Gülbahar, “Türk Ceza Kanunu’nda 15 yaş altı çocukların cinsel davranışa rızasının söz konusu olamayacağının açıkça belirtilmesi, erken yaşta ve zorla evlendirmenin suç olarak düzenlenmesi, evlilik yaşının her koşulda 18’e çıkartılması  ve bunların hiçbir boşluk ve yorum farkına yer bırakmayacak şekilde yasalara dahil edilmesi gerekmektedir" dedi.  Ayrıca erken ve çocuk yaşta evliliklerin önünü açmaya yönelik düzenlemelerin, kadınların nafaka hakkının elinden alınmaya çalışılmasından ayrı düşünülemeyeceğini belirtti.

"Tasarı, henüz komisyon gündeminde değil"

HDP Milletvekili Filiz Kerestecioğlu da, tasarının henüz komisyonun gündemine gelmediği bilgisini paylaştı.

Toplantıda konuşan kadın hakları savunucusu Canan Arın da Türkiye'nin giderek muhafazakar bir yapıya dönüştürülmek istendiğini ifade etti.

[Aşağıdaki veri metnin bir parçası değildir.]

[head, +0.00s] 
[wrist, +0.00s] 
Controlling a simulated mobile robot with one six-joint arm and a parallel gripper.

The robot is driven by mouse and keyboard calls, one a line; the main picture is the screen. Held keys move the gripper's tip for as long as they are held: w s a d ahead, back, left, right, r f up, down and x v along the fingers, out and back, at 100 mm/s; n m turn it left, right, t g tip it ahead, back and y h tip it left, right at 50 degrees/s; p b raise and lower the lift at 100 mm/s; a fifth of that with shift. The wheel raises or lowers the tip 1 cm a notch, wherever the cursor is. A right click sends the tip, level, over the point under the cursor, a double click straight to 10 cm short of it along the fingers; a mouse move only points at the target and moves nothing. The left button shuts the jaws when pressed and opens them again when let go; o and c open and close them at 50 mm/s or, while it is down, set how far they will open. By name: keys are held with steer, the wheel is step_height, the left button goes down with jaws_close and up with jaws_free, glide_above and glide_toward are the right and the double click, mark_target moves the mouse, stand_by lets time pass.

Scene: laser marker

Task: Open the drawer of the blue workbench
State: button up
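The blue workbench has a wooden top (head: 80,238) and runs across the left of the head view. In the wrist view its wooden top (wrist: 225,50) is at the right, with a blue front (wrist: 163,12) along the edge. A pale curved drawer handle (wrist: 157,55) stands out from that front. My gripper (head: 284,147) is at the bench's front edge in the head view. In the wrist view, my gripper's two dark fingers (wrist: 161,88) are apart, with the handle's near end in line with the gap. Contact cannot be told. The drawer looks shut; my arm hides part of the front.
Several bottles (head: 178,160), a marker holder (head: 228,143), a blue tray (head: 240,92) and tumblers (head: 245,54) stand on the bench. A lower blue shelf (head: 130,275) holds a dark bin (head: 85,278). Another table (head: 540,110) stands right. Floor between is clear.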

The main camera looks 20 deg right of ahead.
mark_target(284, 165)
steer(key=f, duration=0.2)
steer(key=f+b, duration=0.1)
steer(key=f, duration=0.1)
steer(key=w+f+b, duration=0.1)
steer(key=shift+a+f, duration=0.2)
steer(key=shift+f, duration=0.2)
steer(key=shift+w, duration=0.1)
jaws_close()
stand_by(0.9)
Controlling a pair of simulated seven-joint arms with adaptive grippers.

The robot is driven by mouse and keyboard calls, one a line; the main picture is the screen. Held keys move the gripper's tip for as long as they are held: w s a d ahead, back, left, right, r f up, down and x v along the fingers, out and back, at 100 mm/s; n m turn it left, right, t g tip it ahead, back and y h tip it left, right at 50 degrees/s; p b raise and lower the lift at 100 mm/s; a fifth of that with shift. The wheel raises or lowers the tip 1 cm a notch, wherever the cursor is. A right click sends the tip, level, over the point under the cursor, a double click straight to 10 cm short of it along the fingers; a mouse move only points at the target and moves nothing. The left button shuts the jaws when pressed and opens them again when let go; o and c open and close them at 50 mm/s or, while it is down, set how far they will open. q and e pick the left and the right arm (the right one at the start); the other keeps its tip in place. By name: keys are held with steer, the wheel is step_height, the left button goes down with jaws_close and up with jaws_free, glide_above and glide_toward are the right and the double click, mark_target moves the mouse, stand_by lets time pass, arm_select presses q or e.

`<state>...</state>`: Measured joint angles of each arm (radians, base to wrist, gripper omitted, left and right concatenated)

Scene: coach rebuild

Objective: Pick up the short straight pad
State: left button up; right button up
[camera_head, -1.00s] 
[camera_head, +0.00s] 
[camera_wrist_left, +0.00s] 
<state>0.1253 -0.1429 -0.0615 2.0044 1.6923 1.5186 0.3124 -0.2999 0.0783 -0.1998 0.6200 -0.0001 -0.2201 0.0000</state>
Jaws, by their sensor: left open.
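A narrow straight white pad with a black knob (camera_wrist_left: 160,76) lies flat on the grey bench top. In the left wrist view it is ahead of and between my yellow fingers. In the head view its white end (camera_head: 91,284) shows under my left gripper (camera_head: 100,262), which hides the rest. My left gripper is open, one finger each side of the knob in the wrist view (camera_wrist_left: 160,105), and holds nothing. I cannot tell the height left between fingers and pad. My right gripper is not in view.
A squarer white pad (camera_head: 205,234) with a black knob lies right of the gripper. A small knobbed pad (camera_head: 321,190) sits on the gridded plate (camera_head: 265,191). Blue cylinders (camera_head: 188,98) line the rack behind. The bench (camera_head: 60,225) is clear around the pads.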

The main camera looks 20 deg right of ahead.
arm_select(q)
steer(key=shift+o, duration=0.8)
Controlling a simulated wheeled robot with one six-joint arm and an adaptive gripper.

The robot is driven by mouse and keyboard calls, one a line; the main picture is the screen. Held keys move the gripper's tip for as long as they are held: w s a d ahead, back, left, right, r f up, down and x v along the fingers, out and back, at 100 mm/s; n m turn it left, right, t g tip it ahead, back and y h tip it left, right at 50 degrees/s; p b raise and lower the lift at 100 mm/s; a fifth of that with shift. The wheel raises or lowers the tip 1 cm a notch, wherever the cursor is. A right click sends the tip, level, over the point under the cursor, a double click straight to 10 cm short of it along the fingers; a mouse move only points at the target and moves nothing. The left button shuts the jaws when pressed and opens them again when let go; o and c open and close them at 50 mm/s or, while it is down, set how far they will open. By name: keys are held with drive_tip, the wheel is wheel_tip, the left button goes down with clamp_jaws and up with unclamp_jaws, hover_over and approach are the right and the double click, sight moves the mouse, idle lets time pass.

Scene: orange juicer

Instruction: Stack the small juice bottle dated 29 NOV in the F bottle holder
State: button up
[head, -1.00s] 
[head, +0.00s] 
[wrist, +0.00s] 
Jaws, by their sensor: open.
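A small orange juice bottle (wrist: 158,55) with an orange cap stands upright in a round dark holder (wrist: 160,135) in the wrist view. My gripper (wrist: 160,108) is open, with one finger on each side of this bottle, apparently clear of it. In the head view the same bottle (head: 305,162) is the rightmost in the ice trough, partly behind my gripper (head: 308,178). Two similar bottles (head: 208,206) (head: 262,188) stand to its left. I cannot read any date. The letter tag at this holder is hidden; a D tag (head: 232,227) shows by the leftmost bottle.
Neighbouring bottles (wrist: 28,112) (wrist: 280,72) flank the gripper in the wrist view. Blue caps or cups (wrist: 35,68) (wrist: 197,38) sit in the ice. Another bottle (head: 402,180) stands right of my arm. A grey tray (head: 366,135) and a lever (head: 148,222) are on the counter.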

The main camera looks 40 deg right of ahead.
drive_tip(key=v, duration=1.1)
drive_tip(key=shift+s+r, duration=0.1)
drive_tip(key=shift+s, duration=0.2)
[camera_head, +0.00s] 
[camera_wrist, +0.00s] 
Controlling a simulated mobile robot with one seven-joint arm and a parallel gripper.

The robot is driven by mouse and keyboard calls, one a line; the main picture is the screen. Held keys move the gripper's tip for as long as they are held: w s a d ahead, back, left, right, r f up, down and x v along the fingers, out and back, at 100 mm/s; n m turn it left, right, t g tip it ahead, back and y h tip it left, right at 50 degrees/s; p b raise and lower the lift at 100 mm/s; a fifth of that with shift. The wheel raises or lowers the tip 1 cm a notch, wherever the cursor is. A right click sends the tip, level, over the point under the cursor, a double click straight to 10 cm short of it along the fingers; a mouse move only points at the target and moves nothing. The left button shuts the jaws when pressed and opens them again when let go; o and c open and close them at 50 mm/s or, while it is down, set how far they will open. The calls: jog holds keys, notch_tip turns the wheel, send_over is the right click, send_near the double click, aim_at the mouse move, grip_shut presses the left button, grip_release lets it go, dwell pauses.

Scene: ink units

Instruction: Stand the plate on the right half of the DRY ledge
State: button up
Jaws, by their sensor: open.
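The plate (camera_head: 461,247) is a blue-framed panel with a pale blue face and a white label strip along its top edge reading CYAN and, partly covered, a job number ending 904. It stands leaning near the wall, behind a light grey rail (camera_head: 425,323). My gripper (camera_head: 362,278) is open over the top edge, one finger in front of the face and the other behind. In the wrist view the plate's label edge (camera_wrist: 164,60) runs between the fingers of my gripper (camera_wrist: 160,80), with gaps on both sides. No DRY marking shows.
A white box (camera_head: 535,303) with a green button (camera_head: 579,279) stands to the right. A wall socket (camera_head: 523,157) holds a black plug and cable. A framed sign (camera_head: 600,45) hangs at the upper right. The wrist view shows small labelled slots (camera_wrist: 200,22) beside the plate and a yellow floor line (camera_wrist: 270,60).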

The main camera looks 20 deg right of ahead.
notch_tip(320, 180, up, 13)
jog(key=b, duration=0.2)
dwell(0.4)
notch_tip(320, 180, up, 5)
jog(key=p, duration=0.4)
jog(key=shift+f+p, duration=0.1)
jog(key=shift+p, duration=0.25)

Arın, "Bütün amaç Şeriat'ı getirmek, kadınları toplumdan soyutlamak, 12 yaşındaki çocukları eve mahkum etmek ve kadınların Medeni Kanunu'nunu tamamen yok etmek... Bunun için her geçen gün pervasızca genelge çıkartarak kanun değiştiriyorlar" dedi. 

Platform üyesi kadın örgütleri, tüm milletvekillerini tasarının yasalaşmaması için gerekeni yapmaya, başta tüm kadınlar olmak üzere basın ve medya kuruluşlarını ve kamuoyunu bu konunun takipçisi olmaya çağırdılar.